Among the states, the highest population was recorded in Karnataka (6,049), followed by Assam (5,719) and Kerala (3,054). As far as regions are concerned, the highest population was in southern region (11,960) followed by the northeast region (10,139), east-central region (3,128) and northern region (2,085).

Techniques like direct count, indirect count, waterhole methods and elephant distribution mapping were used for the estimation.

The ministry, however, claimed that the dip in their population is due to use of scientific and uniform methods, which are more credible. It also pointed out that this is only a preliminary report and would be followed by final report in next few months.

“The present report presents results only from the direct count method. This is ongoing work that would require more inputs from the states, detailed analyses, and interpretation… Compiling more accurate population structure data from photographs would require several months of work,” said the report.

It added that the “the results presented here should therefore be interpreted with caution” and at this “stage, comparisons should not be made between results from the 2017 census and the earlier 2012 census”.

The census was released by union minister for environment, forest and climate change (MoEFCC), Dr Harsh Vardhan, on the occasion of World Elephant Day (12 August).

He also launched a nationwide campaign, “Gaj Yatra”, to protect elephants, which will cover 12 elephant range states.

While addressing the gathering, Vardhan urged people to prepare a strategy for a more even distribution of the elephant population in all the states of the country and emphasized that an attempt must be made to bring an end to the man-animal conflict.

He also called for a broader base movement for conservation of elephants.

Experts present at the release of census emphasized the importance of preserving elephant corridors to protect and conserve the species.

The environment minister also released a document—“Agreed points of action on trans-boundary conservation of elephants by India and Bangladesh”—which highlighted the issues on which the two nations have achieved consensus.

The agreed points included constitution of a joint working group within 60 days to evolve and develop protocols and standard operating procedures for trans-boundary conservation and management of elephants.

It also called for facilitating trans-boundary migration along the India-Bangladesh border, establishment of response teams to guide such elephants which may stray into human settlements, ensure sharing of information, discouraging erection of electric fences for protection of agriculture and horticulture crops in the areas falling in identified migratory corridors to prevent death of elephants from electrocution and steps to protect, improve and expand natural habitats for elephants.

India started Project Elephant in 1992 to protect the Asian elephant, its habitat and corridors and address the man-elephant conflict.
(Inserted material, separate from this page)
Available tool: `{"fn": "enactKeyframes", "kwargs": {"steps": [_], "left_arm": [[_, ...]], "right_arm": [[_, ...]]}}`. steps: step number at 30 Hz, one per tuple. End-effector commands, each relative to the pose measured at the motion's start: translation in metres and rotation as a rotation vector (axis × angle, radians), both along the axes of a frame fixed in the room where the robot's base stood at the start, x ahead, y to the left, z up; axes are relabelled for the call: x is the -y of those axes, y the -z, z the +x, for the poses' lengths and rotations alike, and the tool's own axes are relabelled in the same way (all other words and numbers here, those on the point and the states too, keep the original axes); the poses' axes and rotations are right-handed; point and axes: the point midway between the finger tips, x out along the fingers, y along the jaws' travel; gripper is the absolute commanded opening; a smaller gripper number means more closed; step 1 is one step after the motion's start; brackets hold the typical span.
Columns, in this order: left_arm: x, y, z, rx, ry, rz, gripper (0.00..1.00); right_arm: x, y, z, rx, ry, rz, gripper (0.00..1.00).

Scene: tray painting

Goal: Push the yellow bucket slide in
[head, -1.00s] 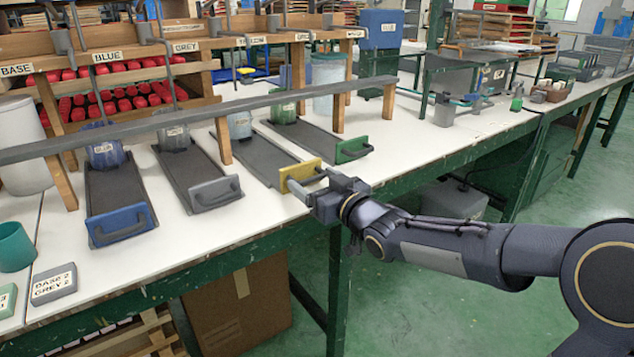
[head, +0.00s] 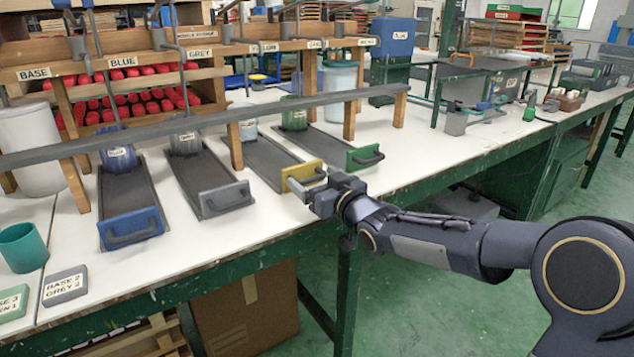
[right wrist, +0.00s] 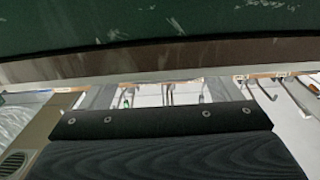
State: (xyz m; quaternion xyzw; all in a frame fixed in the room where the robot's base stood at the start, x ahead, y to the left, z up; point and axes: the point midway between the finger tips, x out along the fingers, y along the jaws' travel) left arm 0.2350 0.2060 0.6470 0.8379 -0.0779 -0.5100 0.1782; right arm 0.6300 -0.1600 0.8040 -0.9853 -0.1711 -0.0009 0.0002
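The yellow-fronted slide (head: 302,175) is the third of the slides in the row. Its dark track runs back under the rack, and a light blue bucket (head: 243,121) stands toward its rear, partly behind the grey bar. My right gripper (head: 306,190) is at the yellow front and its handle, apparently touching them. The gripper hides part of the handle, so I cannot tell whether the fingers are closed around it. The right wrist view shows dark gripper housing across its lower part and no clear fingertips. My left gripper is not in view.
The grey slide (head: 226,197) and blue slide (head: 131,228) are to the left, the green slide (head: 364,157) to the right. A long grey bar (head: 170,125) crosses above the tracks. A teal cup (head: 22,249) stands at far left.

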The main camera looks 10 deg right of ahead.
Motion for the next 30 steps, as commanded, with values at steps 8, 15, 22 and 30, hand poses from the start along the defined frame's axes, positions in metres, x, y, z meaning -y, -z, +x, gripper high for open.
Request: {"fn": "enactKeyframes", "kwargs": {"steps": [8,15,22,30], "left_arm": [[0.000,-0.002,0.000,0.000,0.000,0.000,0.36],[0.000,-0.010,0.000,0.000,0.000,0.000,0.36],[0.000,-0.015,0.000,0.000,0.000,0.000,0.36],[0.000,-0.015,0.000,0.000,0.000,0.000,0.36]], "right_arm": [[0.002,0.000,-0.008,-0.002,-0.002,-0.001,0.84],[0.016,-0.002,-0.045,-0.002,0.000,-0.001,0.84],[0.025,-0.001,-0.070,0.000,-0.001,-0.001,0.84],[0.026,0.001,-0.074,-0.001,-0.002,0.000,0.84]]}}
Since then, the government has been counting the elephant population every four to five years.

Director of the Project Elephant, R.K Shrivastav, said he is hopeful that the exercise will set new standards in population estimation of elephants in India and in other countries as well.

“Quality of data collected during the elephant census will be high. It will be helpful in effective planning of various issues relating to elephant conservation in the country,” he added.
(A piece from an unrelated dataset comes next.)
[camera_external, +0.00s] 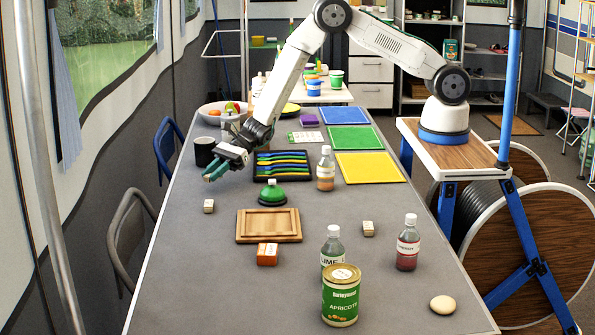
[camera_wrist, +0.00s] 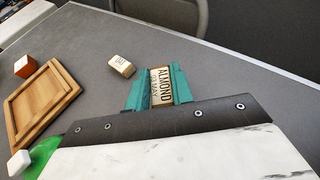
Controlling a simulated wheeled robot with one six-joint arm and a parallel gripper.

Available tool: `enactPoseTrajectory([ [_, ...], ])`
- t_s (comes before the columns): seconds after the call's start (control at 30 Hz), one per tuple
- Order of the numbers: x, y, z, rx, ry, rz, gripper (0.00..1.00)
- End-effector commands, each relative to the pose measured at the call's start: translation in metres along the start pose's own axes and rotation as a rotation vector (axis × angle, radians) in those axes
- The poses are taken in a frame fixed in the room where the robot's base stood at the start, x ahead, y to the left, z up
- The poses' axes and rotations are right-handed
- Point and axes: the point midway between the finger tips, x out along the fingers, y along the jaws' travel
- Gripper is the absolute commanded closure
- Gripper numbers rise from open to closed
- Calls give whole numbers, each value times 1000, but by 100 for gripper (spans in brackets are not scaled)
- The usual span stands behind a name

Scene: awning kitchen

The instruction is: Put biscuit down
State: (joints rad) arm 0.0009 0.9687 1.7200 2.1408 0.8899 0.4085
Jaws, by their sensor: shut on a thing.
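My gripper (camera_external: 216,172) hangs over the left side of the grey table, beside the black mug. In the wrist view its teal fingers (camera_wrist: 159,88) are shut on a small tan block labelled ALMOND (camera_wrist: 161,86), which looks like the biscuit. The label faces the wrist camera. In the external view the fingers and wrist hide the biscuit. I cannot tell its exact height, but the gripper appears above the table.
A small labelled block (camera_external: 208,206) lies nearby, also in the wrist view (camera_wrist: 123,65). A wooden tray (camera_external: 268,239), orange box (camera_external: 267,255), green domed object (camera_external: 270,194), cutlery tray (camera_external: 282,175) and black mug (camera_external: 204,152) are around. The front left table is clear.

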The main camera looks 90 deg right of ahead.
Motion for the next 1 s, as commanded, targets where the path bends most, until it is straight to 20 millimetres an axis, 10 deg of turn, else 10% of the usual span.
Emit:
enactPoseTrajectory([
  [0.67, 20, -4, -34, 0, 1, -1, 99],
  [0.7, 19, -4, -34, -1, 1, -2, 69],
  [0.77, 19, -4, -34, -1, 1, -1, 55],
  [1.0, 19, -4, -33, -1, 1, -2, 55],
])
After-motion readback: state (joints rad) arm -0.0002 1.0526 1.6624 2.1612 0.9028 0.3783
At present, there are 29 elephant reserves across India, covering over 65,000 sq. km. But loss and degradation of wildlife habitats, including the elephant corridors, are increasing the human-elephant conflict.

As per official numbers, in last four years, one human life was lost every day due to the human-elephant conflict. A total of 1,465 humans have been killed in the last four years (2013-14 to 2016-17).

Governments, both at the centre and in the states, have been making efforts to address the issue, but due to the huge pressure for development, natural habitats have suffered. They have even used methods like beehives and chilli fences to prevent the human-elephant conflict—to limited success.